Bobby Sands è morto il 5 maggio del 1981. O forse non è mai morto. La forza della determinazione con cui si è opposto al governo britannico fanno ardere una fiamma eterna. Nonostante siano trascorsi 39 anni da quando è spirato, nessuno lo ha dimenticato. Bobby Sands ha inferto una ferita agli oppressori inglesi che non potrà mai cicatrizzarsi.
Una ferita aperta
Una ferita aperta nel cuore dell’Europa, una vicenda mai davvero affrontata dalle cronache ufficiali. Passata sotto il silenzio della censura, racconta di umiliazioni, sopraffazioni e continue violazioni dei diritti civili e umani ai danni di un intero popolo. La colonizzazione britannica dell’Irlanda, un atto violento contro cui si sono schierate nei decenni intere generazioni. Uomini e donne uniti da un sogno capace di consegnare al mondo parole che restano scolpite nella memoria: «Tiocfaidh ár lá». Il nostro giorno verrà.

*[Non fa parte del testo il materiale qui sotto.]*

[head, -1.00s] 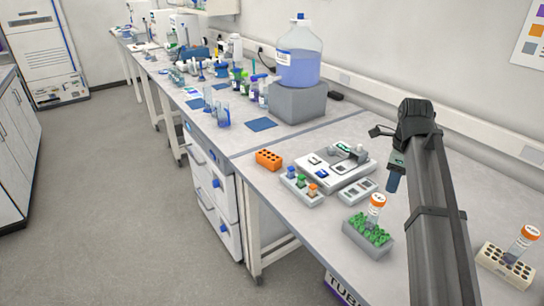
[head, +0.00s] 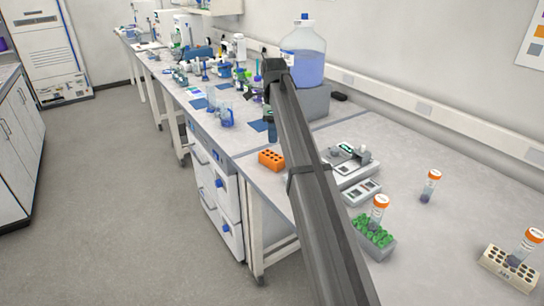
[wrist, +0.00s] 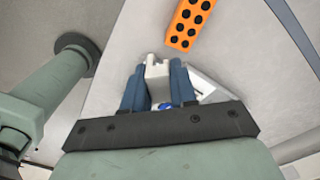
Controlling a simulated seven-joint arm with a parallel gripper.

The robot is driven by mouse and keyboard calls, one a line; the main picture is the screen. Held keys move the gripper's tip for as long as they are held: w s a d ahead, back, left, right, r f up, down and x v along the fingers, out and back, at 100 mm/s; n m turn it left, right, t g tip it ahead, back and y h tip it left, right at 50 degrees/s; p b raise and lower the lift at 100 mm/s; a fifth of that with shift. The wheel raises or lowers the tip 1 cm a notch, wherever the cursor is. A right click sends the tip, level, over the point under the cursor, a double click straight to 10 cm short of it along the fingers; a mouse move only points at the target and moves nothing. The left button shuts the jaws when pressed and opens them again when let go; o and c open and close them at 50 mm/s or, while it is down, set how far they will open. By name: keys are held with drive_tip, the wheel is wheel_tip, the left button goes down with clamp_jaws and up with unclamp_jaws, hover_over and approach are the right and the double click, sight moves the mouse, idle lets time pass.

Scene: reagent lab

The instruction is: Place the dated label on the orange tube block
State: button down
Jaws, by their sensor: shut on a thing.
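The orange tube block (head: 271,160) lies on the bench near its front edge, with dark round holes on top. It also shows in the wrist view (wrist: 190,22), beyond my fingertips and a little to the right. My gripper (head: 272,137) hangs above and just behind the block in the head view, apart from it. In the wrist view its blue fingers (wrist: 157,78) are shut on a small white piece (wrist: 157,70). A blue patch shows low between the fingers. I cannot read a date on the white piece, so I cannot tell if it is the dated label.
A green rack (head: 373,238) with an orange-capped tube, a lone orange-capped tube (head: 430,187) and a beige rack (head: 507,268) stand at right. A white device (head: 357,170) is partly behind my arm. A large bottle (head: 303,60) stands on a grey block behind.

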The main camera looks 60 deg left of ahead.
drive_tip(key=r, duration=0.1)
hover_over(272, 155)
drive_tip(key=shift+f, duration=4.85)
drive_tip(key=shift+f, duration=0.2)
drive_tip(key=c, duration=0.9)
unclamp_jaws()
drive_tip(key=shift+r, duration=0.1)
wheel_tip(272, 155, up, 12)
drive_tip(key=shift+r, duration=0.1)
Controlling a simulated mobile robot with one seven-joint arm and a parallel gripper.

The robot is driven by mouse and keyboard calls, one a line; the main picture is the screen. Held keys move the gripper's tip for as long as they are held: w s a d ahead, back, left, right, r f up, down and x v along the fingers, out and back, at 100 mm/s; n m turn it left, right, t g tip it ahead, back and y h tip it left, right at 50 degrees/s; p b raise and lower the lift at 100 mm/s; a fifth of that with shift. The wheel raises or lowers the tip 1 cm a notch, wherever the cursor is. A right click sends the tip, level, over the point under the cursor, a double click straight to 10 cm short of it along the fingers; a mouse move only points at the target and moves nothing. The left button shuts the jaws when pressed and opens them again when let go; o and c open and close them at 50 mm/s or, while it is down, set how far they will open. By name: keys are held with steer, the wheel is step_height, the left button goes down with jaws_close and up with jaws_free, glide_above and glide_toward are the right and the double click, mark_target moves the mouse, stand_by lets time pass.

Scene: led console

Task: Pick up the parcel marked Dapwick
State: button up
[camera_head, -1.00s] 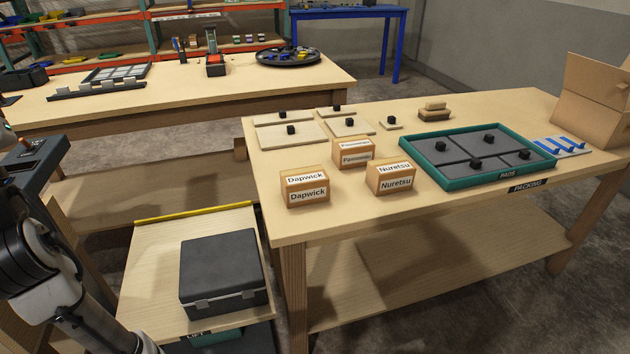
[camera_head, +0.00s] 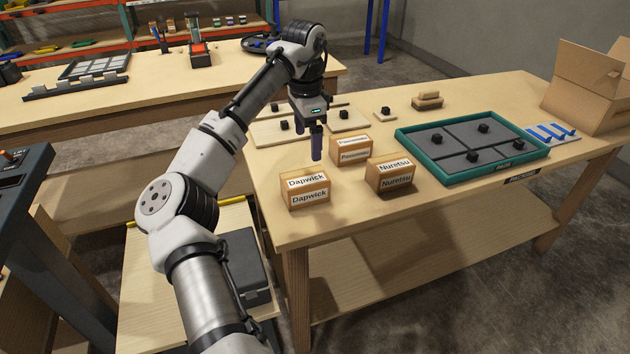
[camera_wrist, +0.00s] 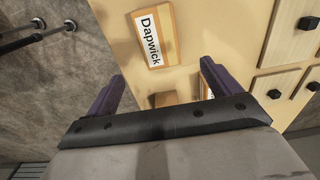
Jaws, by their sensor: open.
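The Dapwick parcel (camera_head: 305,189) is a small brown box with white labels on its top and front. It stands upright near the front left corner of the packing table. In the wrist view the Dapwick parcel (camera_wrist: 154,36) lies ahead of the fingers, its label running sideways. My gripper (camera_head: 317,148) hangs fingers down above the table, above and behind the Dapwick parcel in the head view. In the wrist view my gripper (camera_wrist: 165,92) shows two purple fingers spread apart with nothing held. The Passondo-like labelled parcel (camera_head: 351,149) and the Nuretsu parcel (camera_head: 390,176) stand to the right.
A teal-rimmed tray (camera_head: 468,176) with dark pads is at the right of the table. Flat boards with black knobs (camera_head: 347,121) lie behind the parcels. An open carton (camera_head: 585,90) stands at the far right. A black case (camera_head: 247,270) sits lower left.

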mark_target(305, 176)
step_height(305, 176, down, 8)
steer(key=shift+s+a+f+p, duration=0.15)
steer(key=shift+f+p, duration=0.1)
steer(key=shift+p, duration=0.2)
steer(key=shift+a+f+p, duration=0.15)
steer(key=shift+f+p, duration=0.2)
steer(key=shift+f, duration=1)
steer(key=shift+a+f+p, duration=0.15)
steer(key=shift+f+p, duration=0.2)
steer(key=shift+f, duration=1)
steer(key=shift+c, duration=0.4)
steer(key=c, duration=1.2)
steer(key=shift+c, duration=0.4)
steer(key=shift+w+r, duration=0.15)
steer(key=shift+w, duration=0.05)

Un motto gridato da Bobby Sands, il ragazzo della periferia di Belfast. Classe 1954. A diciotto anni Bobby ha votato la propria vita alla causa dell’indipendenza irlandese. Perché, come racconta lui stesso: «Avevo visto troppe case distrutte, padri e figli arrestati, amici assassinati. Troppi gas, sparatorie e sangue, la maggior parte del quale della nostra stessa gente».
I Blocchi H del lager di Long Kesh
Arrestato una prima volta nel 1972 e poi nuovamente nel 1976, non uscirà più dal carcere dove era rinchiuso. I famigerati Blocchi H del lager di Long Kesh. Nel marzo del 1981 Bobby inizia una sciopero della fame per costringere le autorità inglesi a riconoscere lo status di prigionieri politici ai detenuti irlandesi. Sciopero che viene portato avanti per sessantasei lunghissimi giorni. Fino al 5 maggio del 1981. Bobby Sands muore, dopo pochi giorni muoio altri nove compagni di lotta. Una vergogna che gli inglesi non potranno mai cancellare.
Parole consegnate alla Storia
«È la repressione che crea lo spirito rivoluzionario della libertà. Io non mi fermerò fino a quando non realizzerò la liberazione del mio paese. Fino a che l’Irlanda non diventerà una, sovrana, indipendente».
Queste le parole che il ragazzo di Belfast ha consegnato alla Storia.